═════ Collected data

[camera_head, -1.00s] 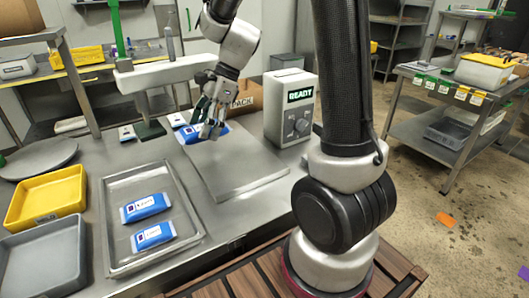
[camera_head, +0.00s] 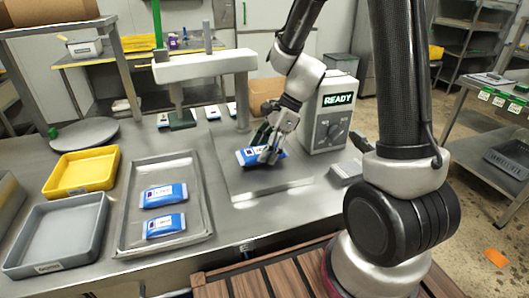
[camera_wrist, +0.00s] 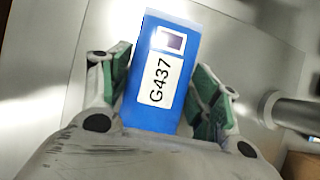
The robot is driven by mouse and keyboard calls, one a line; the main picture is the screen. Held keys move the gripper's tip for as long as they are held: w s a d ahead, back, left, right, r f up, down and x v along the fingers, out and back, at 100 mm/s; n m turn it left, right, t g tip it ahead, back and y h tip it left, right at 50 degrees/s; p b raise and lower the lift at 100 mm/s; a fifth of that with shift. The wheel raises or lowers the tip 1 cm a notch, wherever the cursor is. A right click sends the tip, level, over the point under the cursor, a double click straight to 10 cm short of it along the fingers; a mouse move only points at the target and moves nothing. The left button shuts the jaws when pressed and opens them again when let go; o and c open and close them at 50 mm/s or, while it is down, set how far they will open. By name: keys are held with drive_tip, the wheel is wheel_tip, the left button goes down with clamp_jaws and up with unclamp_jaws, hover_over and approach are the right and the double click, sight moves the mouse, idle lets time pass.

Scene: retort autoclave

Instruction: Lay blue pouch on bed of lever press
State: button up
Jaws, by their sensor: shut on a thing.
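My gripper (camera_head: 270,148) is shut on a blue pouch (camera_head: 246,156) with a white label. In the wrist view the pouch (camera_wrist: 140,112) reads G437 and lies between the green-padded fingers of my gripper (camera_wrist: 160,85). The pouch is over the back part of the flat grey bed (camera_head: 255,186) of the lever press. I cannot tell whether it touches the bed. The press has a white beam (camera_head: 205,66), a green upright lever (camera_head: 157,22) and a green foot (camera_head: 182,122) to the left of the bed.
Two blue pouches (camera_head: 163,195) (camera_head: 164,226) lie in a metal tray (camera_head: 205,222) left of the bed. A yellow bin (camera_head: 82,189) and a grey bin (camera_head: 58,262) stand farther left. A box reading READY (camera_head: 325,128) stands right of the bed. The bed's front is clear.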

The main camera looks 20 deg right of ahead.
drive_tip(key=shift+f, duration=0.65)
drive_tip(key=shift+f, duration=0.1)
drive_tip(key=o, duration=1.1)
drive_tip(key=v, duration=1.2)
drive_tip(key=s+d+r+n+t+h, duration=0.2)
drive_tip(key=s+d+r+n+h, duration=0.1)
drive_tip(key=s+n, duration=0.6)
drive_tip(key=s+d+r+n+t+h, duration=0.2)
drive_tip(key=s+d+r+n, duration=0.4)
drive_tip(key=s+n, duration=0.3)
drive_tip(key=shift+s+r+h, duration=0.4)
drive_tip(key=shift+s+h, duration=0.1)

══════════

● **Task details**: Give back exactly the lines running from the line that contains "Instruction: Lay blue" through the line that contains "State: button up", and nothing outside them.

● **Task answer**:
Instruction: Lay blue pouch on bed of lever press
State: button up

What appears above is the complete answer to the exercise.